YOUR TASK: Give back an exact copy of the lines from the start of the material through the line bearing "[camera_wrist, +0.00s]". Include both ends and nothing else.

Robot episode data:
■ ■ ■ ■ ■ ■ ■
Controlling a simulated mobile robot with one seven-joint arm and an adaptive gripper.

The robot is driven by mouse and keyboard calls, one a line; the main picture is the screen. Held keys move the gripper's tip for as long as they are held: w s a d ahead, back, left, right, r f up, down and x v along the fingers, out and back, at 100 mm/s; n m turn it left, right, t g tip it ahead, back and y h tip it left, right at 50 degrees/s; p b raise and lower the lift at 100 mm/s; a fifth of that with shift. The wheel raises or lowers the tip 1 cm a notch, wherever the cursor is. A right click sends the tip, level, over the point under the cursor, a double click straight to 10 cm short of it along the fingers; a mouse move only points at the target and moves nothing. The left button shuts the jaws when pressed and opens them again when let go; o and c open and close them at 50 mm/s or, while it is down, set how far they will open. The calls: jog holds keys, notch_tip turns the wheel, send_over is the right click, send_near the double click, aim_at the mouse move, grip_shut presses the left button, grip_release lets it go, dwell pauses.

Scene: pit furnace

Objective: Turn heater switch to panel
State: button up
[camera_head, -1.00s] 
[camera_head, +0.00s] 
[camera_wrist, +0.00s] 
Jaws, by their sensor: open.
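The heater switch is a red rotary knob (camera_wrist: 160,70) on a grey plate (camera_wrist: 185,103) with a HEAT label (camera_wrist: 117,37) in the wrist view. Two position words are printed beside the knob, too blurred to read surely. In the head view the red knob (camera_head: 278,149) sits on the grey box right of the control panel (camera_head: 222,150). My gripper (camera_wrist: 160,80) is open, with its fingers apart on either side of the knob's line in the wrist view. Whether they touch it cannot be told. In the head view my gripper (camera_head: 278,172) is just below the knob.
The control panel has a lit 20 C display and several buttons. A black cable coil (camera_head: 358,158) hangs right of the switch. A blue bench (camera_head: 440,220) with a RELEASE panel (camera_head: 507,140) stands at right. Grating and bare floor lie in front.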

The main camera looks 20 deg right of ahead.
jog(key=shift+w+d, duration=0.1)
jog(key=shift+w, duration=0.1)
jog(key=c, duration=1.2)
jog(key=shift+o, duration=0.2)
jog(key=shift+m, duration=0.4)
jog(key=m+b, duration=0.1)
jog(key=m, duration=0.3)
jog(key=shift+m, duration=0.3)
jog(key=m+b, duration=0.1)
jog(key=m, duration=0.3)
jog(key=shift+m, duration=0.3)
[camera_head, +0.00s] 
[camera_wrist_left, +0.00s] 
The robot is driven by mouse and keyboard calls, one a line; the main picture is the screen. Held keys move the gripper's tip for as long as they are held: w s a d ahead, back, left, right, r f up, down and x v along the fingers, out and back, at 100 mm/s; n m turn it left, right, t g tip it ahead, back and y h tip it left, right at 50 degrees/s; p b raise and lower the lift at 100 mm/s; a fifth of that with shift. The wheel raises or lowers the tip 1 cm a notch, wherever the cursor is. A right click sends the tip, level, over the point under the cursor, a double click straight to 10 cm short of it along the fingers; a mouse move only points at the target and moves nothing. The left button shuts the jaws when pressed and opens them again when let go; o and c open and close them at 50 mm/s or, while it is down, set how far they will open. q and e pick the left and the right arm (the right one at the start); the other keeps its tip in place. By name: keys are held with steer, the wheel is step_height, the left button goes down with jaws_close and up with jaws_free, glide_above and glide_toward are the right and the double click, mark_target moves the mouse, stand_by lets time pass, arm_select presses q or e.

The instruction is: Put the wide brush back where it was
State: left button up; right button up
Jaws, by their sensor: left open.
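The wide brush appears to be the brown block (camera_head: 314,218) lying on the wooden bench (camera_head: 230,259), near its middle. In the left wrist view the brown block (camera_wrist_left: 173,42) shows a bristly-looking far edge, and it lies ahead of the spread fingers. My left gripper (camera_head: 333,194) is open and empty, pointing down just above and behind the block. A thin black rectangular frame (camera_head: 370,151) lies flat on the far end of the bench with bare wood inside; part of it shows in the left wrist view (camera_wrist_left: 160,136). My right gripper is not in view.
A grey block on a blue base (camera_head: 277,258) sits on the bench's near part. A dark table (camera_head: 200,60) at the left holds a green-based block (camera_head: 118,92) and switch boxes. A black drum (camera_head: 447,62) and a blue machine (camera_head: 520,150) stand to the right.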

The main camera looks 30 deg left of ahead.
■ ■ ■ ■ ■ ■ ■
EXERCISE OUTPUT:
Controlling a simulated mobile robot with one seven-joint arm and an adaptive gripper.

The robot is driven by mouse and keyboard calls, one a line; the main picture is the screen. Held keys move the gripper's tip for as long as they are held: w s a d ahead, back, left, right, r f up, down and x v along the fingers, out and back, at 100 mm/s; n m turn it left, right, t g tip it ahead, back and y h tip it left, right at 50 degrees/s; p b raise and lower the lift at 100 mm/s; a fifth of that with shift. The wheel raises or lowers the tip 1 cm a notch, wherever the cursor is. A right click sends the tip, level, over the point under the cursor, a double click straight to 10 cm short of it along the fingers; a mouse move only points at the target and moves nothing. The left button shuts the jaws when pressed and opens them again when let go; o and c open and close them at 50 mm/s or, while it is down, set how far they will open. The calls: jog holds keys, notch_tip turns the wheel, send_over is the right click, send_near the double click, aim_at the mouse move, grip_shut presses the left button, grip_release lets it go, dwell pauses.

Scene: pit furnace

Objective: Turn heater switch to panel
State: button up
[camera_head, -1.00s] 
[camera_head, +0.00s] 
[camera_wrist, +0.00s] 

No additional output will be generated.